The Tortoise And The Scare
Unless you've been living under a rock for the past week, you've heard the gruesome and riveting story of (the late) Travis, the Terrifying Connecticut Chimpanzee.
Travis, for all intents and purposes, lived (and died) like a human ... in a real house with, presumably, all the creature comforts. Unlike most of us, he made Old Navy commercials. He drank iced tea from a glass. He was allowed to drive the family car. He experienced situational and/or social anxiety, for which he possibly ingested Xanax.
His caretaker was a woman who was quoted in the newspaper as having said that Travis "couldn't have been more my son than if I gave birth to him."
Vicky has perfect vision and this tortoise is cross-eyed.
Forget her terrible syntax; did you read what that woman said? Maybe we have unwittingly pinpointed poor Travis's whole problem. They say if it's not one thing, it's your mother.
Mind you, I am an animal lover. Always have been and always will be. I do not like the thought of a defenseless animal being exploited or abused in any way.
Travis, however, weighed 200 pounds and was hardwired to be aggressive. Two hundred pounds of unrestrained chimpanzee aggression is anything but defenseless ... as was sadly discovered by a family friend whom Travis mauled nearly to death before he himself was shot dead by the local lawmen.
(I would like to say here, with all due respect to Travis's victim: if a chimpanzee should rip off my face and my hands, please have a heart and leave me for dead. Consider me a DNR. Put a pretty picture of a younger, thinner me beside my rose-bedecked coffin at the funeral and talk of better days. There; I've said it and I'm not sorry.)
In a similar (sort of) vein, only absent the aggression, enter Victoria the Tortoise. Or exit Victoria the Tortoise, would perhaps be more appropriate.
Victoria, who at age seven weighs fifty pounds, hails from Charleston, South Carolina. She recently went missing. Happily, within a reasonable amount of time calls began pouring in about a tortoise answering Victoria's general description, wandering aimlessly around North Charleston. Hallelujah!
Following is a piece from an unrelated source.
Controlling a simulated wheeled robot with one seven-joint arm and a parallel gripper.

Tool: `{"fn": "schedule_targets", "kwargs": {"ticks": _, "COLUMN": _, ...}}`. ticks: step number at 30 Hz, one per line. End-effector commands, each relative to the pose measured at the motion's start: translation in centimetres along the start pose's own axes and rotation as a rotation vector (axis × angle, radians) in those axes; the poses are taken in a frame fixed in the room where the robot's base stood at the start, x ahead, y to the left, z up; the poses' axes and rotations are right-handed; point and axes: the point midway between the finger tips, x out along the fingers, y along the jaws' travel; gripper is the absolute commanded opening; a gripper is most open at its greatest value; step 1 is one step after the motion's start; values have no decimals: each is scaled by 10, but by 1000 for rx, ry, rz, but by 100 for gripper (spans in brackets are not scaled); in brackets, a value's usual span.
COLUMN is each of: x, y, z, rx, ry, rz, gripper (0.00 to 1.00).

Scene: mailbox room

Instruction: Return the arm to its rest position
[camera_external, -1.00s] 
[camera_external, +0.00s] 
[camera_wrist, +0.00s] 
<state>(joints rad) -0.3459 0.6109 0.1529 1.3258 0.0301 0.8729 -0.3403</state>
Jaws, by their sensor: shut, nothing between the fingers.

But wait. Victoria's owner, a lady named Cindy, upon being reunited with what was believed to be her pet tortoise (Because really, folks, how many 50-pound tortoises are to be found wandering the streets of Charleston at any given time?), immediately rejected the tortoise as being an impostor. Why?
She said, and I quote: "I know Vicky's face."
Now, friends ... I can't be sure about you but I would have been much more inclined to believe Cindy if she had given as a reason, for example, "This can't be Vicky. Vicky only wears red toenail polish and this tortoise is wearing pink," or "This can't be Vicky. Vicky only wears Wind Song and this tortoise has been spritzed with Chanel Number Five," or "This can't be Vicky. Vicky has perfect vision and this tortoise is cross-eyed," or "This can't be Vicky. Vicky hates onions but this tortoise reeks of them."
But no. "I know Vicky's face" was her stated reason for disbelieving that Victoria had at last been located.
While gentle, plodding Victoria presumably remains at large, let us hope she does not encounter a 200-pound Depends-clad chimpanzee with a Xanax prescription and the car keys ... or any pet owner kookier than her own dear Cindy.